+++ Dataset extract
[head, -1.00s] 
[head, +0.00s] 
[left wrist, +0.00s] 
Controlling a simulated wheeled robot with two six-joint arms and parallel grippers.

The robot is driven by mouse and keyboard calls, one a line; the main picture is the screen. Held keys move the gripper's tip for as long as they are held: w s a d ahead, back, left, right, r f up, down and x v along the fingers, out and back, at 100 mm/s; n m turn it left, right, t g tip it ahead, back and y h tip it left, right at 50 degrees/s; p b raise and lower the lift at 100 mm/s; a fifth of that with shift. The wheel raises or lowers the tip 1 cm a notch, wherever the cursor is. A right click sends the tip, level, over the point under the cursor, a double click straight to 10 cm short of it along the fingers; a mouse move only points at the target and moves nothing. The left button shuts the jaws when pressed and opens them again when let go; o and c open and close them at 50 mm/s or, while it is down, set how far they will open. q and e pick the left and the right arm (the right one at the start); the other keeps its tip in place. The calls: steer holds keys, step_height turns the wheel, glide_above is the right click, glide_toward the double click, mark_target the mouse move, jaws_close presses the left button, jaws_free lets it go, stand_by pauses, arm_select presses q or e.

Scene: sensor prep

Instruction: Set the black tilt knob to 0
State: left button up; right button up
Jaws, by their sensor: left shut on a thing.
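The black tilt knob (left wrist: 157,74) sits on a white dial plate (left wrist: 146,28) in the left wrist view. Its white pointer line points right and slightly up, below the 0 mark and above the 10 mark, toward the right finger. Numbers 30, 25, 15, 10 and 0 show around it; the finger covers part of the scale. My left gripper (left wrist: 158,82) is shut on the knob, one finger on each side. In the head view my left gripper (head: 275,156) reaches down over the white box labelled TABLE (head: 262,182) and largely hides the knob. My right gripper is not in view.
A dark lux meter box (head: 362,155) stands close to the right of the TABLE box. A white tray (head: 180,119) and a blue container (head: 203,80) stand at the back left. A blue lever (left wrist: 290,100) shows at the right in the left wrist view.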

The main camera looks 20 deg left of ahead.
++++++
— Request —
Exactly those lines that run from the line with "[head, +0.00s]" through the line with "Controlling a simulated" are to be reproduced; both end lines belong to the range.

— Response to this exercise —
[head, +0.00s] 
[left wrist, +0.00s] 
Controlling a simulated wheeled robot with two six-joint arms and parallel grippers.

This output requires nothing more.